December 18, 2020
By paying to rebuild the dam at Eightmile Lake, a state agency will gain the right to some of its water.
The state Department of Ecology's Office of the Columbia River, whose mandate is to "aggressively pursue development of water supplies" in the Columbia basin, and the Icicle Peshastin Irrigation District have made a deal. In exchange for the Office of Columbia River agreeing to pay or reimburse most of the costs of rebuilding Eightmile Lake dam, the irrigation district will permanently transfer to that agency all water rights, to the extent it has them, over 1,400 acre feet.
We do not know when this deal was struck, or how much Ecology and the irrigation district haggled over what amount the state would pay on the dam rebuild or how much water the irrigation district would agree to transfer. By retaining only 1,400 acre feet, it is also not clear whether the irrigation district will still have enough water to serve the Wenatchee valley ranchers and orchardists who depend on it. Presumably this was a consideration.
In addition, it is not clear how much water will be transferred to Ecology because the full extent of the irrigation district's water right is disputed. Nearly a century ago the irrigation district's predecessor was granted the right to 2,500 acre feet per year from Eightmile Lake, but the irrigation district has never stored or withdrawn more than 1,700 acre-feet. Conservationists claim the irrigation district has relinquished the rest.
Until recently, Ecology had rebuffed requests to determine the extent, if any, of the irrigation district's relinquishment. But the irrigation district's plan to transfer part of its rights triggers a requirement for Ecology to make a tentative determination of how much water the irrigation district still owns. Part of the reason for this is to ensure that more water is not being used after the transfer than before.
In a case like this, we understand that the determination depends on how much water has actually been used. According to some water lawyers, a tentative determination by Ecology carries considerable weight, even though only a court can make a final determination of the extent and validity of a water right.
The Office of Columbia River has formed a multi-region team to gather and review records to determine the extent of the irrigation district's water rights. The information they plan to review, according to one official, includes water budget, hydrology, historic records, and dam safety.
Formally, this is not a relinquishment proceeding, but it would appear to have a similar effect. By determining the extent of the irrigation district's water rights, it also determines how much water in excess of 1,400 acre feet per year the irrigation district will be able to transfer to Ecology.

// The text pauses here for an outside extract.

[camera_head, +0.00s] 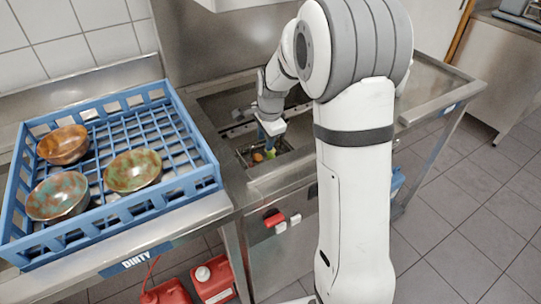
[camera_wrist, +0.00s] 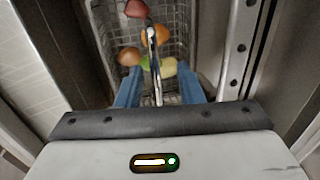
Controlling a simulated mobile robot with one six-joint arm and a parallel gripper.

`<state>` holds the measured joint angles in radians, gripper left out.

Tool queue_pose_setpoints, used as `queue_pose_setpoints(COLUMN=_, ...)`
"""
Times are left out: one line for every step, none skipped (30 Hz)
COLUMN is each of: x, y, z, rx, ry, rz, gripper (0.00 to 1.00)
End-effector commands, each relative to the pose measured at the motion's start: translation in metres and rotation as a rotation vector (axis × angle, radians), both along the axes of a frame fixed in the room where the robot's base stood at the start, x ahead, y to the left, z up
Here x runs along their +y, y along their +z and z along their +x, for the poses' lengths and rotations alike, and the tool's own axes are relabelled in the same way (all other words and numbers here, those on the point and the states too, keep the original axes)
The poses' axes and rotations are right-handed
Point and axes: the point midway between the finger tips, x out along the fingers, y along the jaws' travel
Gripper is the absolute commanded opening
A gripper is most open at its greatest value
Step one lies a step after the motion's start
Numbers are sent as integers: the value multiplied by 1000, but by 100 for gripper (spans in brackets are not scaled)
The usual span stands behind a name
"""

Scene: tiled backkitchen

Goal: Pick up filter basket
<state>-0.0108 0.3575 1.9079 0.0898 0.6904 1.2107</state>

Because the irrigation district's water rights—however large they are—stem from such an early date, they are quite valuable. They are superior to any rights issued later to other users. In 1983 Ecology set the inflow stream rule for the Wenatchee River and its tributaries, which includes the Icicle. A water right junior to that instream flow is not usable for things like domestic supply, because an owner must show a reliable (i.e., non-interruptible) water supply to obtain a building permit. This means that a water right senior to the instream flow is not interruptible, and thus may be used for domestic supply, even if instream flow falls below minimums.
It is not clear what Ecology will do with this Eightmile Lake water. Its recent scoping notice does not address this issue. At a recent meeting, the parties discussed whether the irrigation district would sell the extra water to Ecology or put it in a permanent trust. Water placed in trust would remain in the stream for improved stream flow. Water sold to Ecology might be used for other purposes.
The Icicle Work Group supposedly will decide how the water transferred to Ecology will be used. Tony Jantzer, director of the irrigation district, warns that occasions could still arise when it might need more than 1,400 acre feet, especially during a drought. Currently it is not clear when or how such decisions will be made.
An official from the Office of Columbia River says "part of its mandate is instream flow," but he hopes "there will be an opportunity to help the City of Leavenworth."
This recalls one of the initial reasons for launching the Icicle Work Group. As Leavenworth has grown, water supply has become a bigger concern. More than a decade ago the city and Ecology disagreed over the size of the city's water rights, and whether Ecology had any say in that question. This sparked a lawsuit and a trial court decision in 2011 that undermined Ecology's authority to quantify certain water rights. The statewide implications were substantial, so Ecology appealed and then proposed a settlement that might vacate the trial court's ruling. That appeal has been in limbo ever since while the parties continued to search for a solution—more water for Leavenworth in exchange for vacating the court's decision and dropping the appeal.
It appears they may have found their solution at Eightmile Lake.